Sedangkan pasal 1 ayat 13c, disebutkan Izin Pengangkutan dan Penjualan adalah Izin Usaha yang diberikan kepada perusahaan untuk membeli, mengangkut, dan menjual komoditas tambang Mineral atau Batubara. Berdasarkan SNI 6728.4 tahun 2015 tentang  penyusunan neraca spasial sumber daya dan cadangan mineral dan batubara kelompok dan klasifikasi sumber daya mineral dan batubara berdasarkan jenis usaha pertambangan, Pasir Laut termasuk ke dalam pertambangan batuan (Ayuni, 2020). Kewenangan diberikan kepada Menteri untuk memberikan penerbitan Izin Usaha Pertambangan melalui kajian-kajian agar memenuhi persyaratan sesuai dengan ketentuan peraturan perundang-undangan.

Salah satu aspek penting yang diatur dalam undang-undang ini adalah tentang Izin Usaha Pertambangan (IUP). Penanggungjawab IUP adalah Menteri Energi dan Sumber Daya Mineral (ESDM). Menteri ESDM bertanggung jawab dalam memberikan izin, pengawasan, dan pengendalian terhadap kegiatan pertambangan. Selain itu, Undang-Undang Nomor 3 Tahun 2020 juga menekankan perlunya perlindungan lingkungan dalam kegiatan pertambangan. Badan Geologi, Badan Pengkajian dan Penerapan Teknologi (BPPT), dan lembaga teknis lainnya bertanggung jawab dalam melakukan penilaian dampak lingkungan, penelitian, pengawasan, dan pemantauan terhadap kegiatan pertambangan.

Undang-undang ini juga mengatur mengenai pertanggungjawaban sosial dan kegiatan reklamasi pasca-tambang. Perusahaan tambang harus memenuhi persyaratan dan melakukan kegiatan reklamasi untuk mengembalikan lingkungan yang terkena dampak pertambangan. Dengan adanya Undang-Undang Nomor 3 Tahun 2020 tentang Mineral dan Batubara, pemerintah berusaha meningkatkan pengelolaan sumber daya mineral dan batubara yang lebih berkelanjutan serta melindungi kepentingan masyarakat dan lingkungan. Menteri ESDM dan berbagai lembaga terkait bertanggung jawab dalam menjalankan peraturan ini guna mencapai tujuan tersebut.

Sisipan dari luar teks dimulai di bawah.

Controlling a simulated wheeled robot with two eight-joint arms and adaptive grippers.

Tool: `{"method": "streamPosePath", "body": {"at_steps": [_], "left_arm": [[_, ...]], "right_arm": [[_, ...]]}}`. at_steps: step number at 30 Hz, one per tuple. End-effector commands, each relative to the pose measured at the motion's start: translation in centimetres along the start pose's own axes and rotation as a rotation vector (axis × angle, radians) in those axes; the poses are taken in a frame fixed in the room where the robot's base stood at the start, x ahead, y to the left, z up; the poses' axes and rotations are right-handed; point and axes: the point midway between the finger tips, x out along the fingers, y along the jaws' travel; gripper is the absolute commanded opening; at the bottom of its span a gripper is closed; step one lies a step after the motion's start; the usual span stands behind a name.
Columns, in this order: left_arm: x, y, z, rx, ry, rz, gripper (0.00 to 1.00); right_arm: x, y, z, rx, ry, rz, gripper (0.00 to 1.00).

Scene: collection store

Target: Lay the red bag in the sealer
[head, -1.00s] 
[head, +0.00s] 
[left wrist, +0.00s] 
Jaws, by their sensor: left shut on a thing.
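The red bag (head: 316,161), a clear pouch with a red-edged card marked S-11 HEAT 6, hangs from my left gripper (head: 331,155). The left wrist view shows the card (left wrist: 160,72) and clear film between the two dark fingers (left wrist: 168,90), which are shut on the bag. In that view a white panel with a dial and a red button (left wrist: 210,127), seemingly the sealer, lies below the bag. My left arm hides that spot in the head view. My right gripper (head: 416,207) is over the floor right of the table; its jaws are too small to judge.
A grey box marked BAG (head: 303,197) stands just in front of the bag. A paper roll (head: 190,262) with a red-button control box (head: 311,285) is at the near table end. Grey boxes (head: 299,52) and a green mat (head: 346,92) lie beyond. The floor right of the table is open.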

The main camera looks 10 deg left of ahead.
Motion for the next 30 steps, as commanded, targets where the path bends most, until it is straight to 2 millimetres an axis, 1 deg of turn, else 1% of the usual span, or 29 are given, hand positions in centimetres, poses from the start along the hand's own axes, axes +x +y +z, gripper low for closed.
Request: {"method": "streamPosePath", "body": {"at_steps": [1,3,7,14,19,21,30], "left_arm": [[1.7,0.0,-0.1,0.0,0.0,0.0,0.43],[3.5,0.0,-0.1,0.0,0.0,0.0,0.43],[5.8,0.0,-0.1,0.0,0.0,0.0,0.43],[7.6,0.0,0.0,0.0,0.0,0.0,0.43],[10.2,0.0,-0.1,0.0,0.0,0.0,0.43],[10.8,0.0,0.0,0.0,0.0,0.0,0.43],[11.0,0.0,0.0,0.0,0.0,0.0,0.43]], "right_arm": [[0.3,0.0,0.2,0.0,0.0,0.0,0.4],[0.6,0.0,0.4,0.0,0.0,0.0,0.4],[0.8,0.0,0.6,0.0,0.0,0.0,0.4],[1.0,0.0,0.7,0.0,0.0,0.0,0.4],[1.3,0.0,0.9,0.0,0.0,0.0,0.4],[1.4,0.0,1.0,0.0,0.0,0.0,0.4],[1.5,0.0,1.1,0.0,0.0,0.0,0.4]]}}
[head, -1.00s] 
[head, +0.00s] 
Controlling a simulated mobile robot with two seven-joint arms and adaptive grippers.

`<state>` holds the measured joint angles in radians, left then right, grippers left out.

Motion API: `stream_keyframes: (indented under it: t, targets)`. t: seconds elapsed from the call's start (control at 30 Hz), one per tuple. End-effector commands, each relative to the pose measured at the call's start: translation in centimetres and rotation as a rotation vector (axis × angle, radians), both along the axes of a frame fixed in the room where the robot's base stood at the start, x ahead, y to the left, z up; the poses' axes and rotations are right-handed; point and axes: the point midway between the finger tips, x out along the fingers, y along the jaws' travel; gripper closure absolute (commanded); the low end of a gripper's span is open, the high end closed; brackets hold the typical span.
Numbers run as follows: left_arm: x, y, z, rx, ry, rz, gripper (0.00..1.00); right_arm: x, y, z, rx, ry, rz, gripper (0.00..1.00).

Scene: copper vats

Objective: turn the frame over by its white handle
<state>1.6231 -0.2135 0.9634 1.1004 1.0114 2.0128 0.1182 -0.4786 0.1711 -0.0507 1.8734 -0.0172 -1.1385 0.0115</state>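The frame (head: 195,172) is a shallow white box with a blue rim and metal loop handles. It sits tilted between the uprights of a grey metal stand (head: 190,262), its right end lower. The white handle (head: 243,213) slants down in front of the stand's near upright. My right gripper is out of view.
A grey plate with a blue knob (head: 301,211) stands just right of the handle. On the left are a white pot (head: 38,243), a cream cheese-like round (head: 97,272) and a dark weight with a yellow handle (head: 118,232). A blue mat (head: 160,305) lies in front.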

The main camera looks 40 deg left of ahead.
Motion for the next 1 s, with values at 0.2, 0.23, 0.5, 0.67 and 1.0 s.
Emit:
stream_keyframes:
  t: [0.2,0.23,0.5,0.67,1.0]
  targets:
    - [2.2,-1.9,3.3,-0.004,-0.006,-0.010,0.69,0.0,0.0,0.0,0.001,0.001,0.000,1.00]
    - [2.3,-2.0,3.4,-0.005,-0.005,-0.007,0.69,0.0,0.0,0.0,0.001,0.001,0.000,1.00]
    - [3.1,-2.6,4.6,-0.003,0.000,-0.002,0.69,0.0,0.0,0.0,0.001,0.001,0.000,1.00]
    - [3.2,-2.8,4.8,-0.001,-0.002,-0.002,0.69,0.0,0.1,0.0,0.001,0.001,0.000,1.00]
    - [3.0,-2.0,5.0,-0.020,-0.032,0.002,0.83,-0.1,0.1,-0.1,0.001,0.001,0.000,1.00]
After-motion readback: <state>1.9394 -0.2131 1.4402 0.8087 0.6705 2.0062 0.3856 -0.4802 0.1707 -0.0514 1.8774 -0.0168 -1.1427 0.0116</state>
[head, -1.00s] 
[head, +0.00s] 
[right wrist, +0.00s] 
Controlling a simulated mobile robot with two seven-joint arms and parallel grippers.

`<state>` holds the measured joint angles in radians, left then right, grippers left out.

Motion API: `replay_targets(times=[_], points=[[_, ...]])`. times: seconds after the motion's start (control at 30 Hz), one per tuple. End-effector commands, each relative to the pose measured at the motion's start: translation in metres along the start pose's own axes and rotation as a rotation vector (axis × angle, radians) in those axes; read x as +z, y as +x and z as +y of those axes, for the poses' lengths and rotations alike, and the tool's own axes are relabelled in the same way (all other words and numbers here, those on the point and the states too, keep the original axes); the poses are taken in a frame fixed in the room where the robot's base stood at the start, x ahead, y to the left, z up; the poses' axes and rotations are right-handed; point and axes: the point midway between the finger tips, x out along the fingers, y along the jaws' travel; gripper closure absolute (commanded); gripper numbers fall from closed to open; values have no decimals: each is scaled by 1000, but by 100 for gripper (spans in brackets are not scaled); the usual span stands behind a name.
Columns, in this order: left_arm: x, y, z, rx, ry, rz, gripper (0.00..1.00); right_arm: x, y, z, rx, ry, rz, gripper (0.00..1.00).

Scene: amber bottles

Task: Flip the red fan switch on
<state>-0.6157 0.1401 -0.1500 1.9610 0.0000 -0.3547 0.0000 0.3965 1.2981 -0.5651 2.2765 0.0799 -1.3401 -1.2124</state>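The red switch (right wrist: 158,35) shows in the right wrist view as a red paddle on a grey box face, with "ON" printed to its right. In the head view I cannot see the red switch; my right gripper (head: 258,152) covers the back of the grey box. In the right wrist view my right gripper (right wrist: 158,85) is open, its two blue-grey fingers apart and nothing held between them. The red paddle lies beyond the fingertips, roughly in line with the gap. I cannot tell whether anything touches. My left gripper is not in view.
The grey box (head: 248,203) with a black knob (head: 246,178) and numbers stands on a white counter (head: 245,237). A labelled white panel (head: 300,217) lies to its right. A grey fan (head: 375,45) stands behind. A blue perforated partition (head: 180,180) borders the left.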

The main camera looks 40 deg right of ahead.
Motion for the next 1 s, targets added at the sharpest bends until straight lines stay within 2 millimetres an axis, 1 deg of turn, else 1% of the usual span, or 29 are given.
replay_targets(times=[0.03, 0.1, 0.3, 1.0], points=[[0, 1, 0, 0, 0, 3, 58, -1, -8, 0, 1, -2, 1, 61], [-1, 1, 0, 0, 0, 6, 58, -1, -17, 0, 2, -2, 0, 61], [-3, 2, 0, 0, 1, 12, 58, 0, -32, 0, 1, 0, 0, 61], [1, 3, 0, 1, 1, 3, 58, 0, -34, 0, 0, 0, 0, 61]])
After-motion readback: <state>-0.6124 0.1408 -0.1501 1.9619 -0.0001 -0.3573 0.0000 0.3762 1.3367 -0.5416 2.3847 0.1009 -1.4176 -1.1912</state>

Keputusan Presiden Republik Indonesia Nomor 33 Tahun 2002 Tentang Pengendalian Dan Pengawasan Pengusahaan Pasir Laut

Peraturan ini mendefenisikan Pasir laut adalah “bahan galian pasir yang terletak pada wilayah perairan Indonesia yang tidak mengandung unsur mineral golongan A dan/atau golongan B dalam jumlah yang berarti ditinjau dari segi ekonomi pertambangan”. Pengawasan pengusahaan pasir laut adalah suatu kebijakan yang ditetapkan untuk mengatur dan memantau aktivitas penambangan pasir laut di wilayah Indonesia.

Kebijakan ini bertujuan untuk melindungi dan melestarikan ekosistem laut serta sumber daya alamnya. Dalam keputusan ini, ditetapkan bahwa pengusahaan pasir laut harus memenuhi persyaratan izin yang ditetapkan oleh pemerintah. Izin tersebut diberikan berdasarkan kajian dampak lingkungan, kesesuaian rencana pengusahaan dengan tata ruang wilayah, serta kepentingan ekonomi dan sosial masyarakat setempat.

Pengawasan terhadap pengusahaan pasir laut dilakukan oleh instansi pemerintah yang berwenang, yang bertugas memastikan bahwa kegiatan tersebut dilakukan sesuai dengan ketentuan yang telah ditetapkan. Selain itu, keputusan ini juga mengatur tentang penentuan besaran produksi dan tarif pungutan retribusi atas pengusahaan pasir laut.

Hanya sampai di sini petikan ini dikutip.